### What you are asked to do
From the line containing "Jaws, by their" through the last line of the data, return those lines exactly as written and nothing more.

### Available data
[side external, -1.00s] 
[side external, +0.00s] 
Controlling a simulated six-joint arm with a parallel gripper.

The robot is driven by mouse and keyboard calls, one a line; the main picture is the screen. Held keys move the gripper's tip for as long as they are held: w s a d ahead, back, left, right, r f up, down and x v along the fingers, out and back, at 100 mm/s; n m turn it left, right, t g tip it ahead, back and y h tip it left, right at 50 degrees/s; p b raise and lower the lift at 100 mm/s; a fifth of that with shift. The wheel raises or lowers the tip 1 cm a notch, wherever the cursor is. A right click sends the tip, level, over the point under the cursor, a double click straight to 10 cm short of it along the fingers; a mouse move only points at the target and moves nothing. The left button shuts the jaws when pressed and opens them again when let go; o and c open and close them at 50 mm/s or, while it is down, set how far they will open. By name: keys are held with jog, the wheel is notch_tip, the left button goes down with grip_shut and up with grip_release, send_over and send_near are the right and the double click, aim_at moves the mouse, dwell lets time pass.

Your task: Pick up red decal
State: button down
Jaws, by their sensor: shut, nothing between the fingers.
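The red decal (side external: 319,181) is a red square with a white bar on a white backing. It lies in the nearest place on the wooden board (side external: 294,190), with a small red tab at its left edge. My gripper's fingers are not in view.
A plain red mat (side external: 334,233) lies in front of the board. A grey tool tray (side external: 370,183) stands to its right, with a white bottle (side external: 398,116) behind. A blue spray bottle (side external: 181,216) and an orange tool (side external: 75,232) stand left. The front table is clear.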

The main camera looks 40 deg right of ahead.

### Solution below
Jaws, by their sensor: shut, nothing between the fingers.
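The red decal (side external: 319,181) is a red square with a white bar on a white backing. It lies in the nearest place on the wooden board (side external: 294,190), with a small red tab at its left edge. My gripper's fingers are not in view.
A plain red mat (side external: 334,233) lies in front of the board. A grey tool tray (side external: 370,183) stands to its right, with a white bottle (side external: 398,116) behind. A blue spray bottle (side external: 181,216) and an orange tool (side external: 75,232) stand left. The front table is clear.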

The main camera looks 40 deg right of ahead.

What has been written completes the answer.